Grad Path Lean Workout project helps students graduate on time

Grad Path Lean Workout project helps students graduate on time
Grad Path Lean Workout Team Meeting
Grad Path Lean Workout team members have spent more than a year working on new ways to streamline OU's transfer articulation and graduation certification processes.

For more than a year, a cross-functional team of staff and students has been working to streamline university processes and procedures with the goal of helping students graduate in a timely manner. 

 

This collaboration, known as the Grad Path Lean Workout, is sponsored by the Provost’s office and draws on expertise from staff members in the Registrar’s office, advising and academic departments, as well as OU students. The team is focusing its efforts on the student-critical processes of transfer articulation and graduation certification.

 

“Using Lean principles allows us to recognize where there is waste and redundancy in our processes or where we lose touch with students,” said Susan Awbrey, senior associate provost. “It is a wonderful example of collaborating across divisions and offices to create an environment of success for OU students. I am really proud of the work the Grad Path team has done.”

 

Transferring credits

 

Transfer articulation is the process of determining how course credits transfer between colleges and universities. At Oakland University, more than 5,500 transcripts are processed each year. This process provides information that helps transfer students gauge their progress toward a degree. In order to streamline the transfer articulation process, the team is working to enhance the level of transfer credit detail provided to newly admitted transfer students by:

 

  • Providing transfer credit evaluation information through the progress-to-degree information available in MySAIL
  • Initiating institution-to-institution transcript agreements to eliminate time consuming handling leading up to course evaluations
  • Standardizing articulation protocol to ensure consistent, accurate and timely transcript processing
  • Centralizing the evaluation staff to reduce query resolution time
  • Improving the transfer articulation library by annually loading course details, accelerating the course review process via automation

 

According to data from OU’s Office of Institutional Research and Assessment, transfer students make up more than 40 percent of the university’s student body.

 

Mark Doman, a Pawley Professor in Lean Studies in OU’s Department of Organizational Leadership, said the Grad Path team worked together to apply Lean Workout methodology toward solving university-wide challenges.

 

“The benefits to OU will be significant and the impact on transfer students’ enrollment and degree decisions could be a game changer,” Doman said. “Students will get a timely roadmap with clear sight lines to graduation. These changes will help students avoid many last-minute frustrations. It’s a great example of what a university-wide team can accomplish when it is focused on improving processes that are central to OU’s mission.”

 

Grad Path Lean Workout Team

The collaboration involves staff and students from departments across campus.

Certified to graduate

 

In addition, the team is implementing several measures to help students successfully navigate the graduation certification process.
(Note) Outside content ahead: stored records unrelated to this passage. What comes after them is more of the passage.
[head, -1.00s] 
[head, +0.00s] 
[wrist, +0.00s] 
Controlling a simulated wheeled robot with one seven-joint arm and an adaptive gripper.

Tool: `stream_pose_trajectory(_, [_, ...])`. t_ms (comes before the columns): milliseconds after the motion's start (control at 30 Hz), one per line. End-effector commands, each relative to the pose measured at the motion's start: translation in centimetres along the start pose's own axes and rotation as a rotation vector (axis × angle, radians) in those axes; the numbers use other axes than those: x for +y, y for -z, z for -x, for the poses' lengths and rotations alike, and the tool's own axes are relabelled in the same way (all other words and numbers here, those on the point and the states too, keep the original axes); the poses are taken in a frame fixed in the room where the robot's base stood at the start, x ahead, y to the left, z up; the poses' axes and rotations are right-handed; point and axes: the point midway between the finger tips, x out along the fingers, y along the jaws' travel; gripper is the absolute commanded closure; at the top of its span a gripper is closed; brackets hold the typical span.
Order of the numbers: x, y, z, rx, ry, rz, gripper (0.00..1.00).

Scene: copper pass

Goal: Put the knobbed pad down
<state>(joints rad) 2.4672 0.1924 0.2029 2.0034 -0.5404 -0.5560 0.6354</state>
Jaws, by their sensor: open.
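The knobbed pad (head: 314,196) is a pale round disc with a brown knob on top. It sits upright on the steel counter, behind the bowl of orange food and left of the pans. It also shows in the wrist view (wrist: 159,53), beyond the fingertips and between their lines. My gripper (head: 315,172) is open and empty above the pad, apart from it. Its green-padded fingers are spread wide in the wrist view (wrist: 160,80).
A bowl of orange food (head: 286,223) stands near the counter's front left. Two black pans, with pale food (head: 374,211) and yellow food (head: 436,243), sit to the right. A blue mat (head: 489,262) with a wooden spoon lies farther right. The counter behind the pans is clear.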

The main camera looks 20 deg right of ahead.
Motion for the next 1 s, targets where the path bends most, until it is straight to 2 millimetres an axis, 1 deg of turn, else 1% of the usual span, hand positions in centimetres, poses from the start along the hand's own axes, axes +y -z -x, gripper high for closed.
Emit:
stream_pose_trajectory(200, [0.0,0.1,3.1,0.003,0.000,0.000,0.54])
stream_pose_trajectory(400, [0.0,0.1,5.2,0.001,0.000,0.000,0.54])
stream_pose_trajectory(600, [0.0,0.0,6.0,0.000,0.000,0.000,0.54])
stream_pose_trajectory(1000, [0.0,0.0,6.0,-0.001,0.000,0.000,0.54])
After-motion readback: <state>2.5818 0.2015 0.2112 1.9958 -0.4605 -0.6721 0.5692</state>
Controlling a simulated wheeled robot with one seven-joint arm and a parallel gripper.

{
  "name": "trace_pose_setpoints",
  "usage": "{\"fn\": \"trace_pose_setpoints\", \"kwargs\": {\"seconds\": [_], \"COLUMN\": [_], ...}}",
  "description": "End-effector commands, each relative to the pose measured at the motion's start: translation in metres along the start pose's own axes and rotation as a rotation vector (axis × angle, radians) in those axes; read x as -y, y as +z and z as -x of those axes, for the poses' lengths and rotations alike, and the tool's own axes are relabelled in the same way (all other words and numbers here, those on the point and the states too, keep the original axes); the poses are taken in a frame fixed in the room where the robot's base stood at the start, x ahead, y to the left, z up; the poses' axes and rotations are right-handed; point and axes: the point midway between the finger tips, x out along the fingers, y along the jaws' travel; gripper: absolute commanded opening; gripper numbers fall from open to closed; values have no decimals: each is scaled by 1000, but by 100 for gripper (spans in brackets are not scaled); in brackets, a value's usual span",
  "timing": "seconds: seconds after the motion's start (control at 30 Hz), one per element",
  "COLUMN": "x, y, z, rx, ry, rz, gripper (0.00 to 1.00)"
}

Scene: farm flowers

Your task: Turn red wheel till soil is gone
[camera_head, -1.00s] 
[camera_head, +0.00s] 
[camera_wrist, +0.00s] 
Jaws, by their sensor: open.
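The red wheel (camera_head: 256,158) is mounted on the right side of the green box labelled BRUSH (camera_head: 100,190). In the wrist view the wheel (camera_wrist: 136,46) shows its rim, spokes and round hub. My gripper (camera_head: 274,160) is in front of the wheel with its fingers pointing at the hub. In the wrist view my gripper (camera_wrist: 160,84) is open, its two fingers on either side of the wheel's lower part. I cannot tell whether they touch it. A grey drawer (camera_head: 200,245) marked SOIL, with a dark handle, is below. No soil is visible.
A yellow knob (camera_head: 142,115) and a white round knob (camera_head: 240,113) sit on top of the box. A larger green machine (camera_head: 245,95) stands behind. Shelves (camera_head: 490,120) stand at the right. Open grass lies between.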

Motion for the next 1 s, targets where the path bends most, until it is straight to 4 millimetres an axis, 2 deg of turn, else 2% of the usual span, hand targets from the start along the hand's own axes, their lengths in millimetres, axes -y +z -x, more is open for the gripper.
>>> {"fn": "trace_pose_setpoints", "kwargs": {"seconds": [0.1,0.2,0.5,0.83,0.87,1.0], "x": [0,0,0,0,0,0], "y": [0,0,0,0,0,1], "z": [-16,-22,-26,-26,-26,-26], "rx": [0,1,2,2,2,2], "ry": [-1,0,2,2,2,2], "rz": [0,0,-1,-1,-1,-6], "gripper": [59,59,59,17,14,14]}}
Before graduating, each student goes through a certification process, which verifies they have completed all the requirements to receive a degree.

 

The team members found in their initial analysis that 80 percent of students who applied for graduation had deficiencies and roughly one out of every six students was not able to graduate when they desired. To help students stay on track to graduate, the team proposed the following actions, which keep students and their advisers in the loop on academic progress:

 

  • Providing advisers with a list of students who have reached senior status
  • Establishing and implementing standards to document, train and measure the new undergraduate certification process, creating a baseline for continuous improvement
  • Having professional and faculty advisers proactively schedule consultations with senior students prior to their graduation application
  • Creating automatic front-end “poke-yokes” (checks) in the graduation application process immediately notifying students and advisers of deficiencies
  • Producing a daily graduation applicant report identifying students who completed the grad application process
  • Scheduling the first audit in advance of the graduation application process to allow time to correct deficiencies

  

As a result of implementing several Grad Path Lean Workout recommendations, the team estimates the following improvements for the fall 2015 term:

 

  • The Graduation Certification process was shortened by 40 percent, allowing students to receive their diplomas an average of three weeks earlier than the previous year.
  • Compared to the previous year, the number of students unable to graduate in the term of their choice dropped by 38 percent.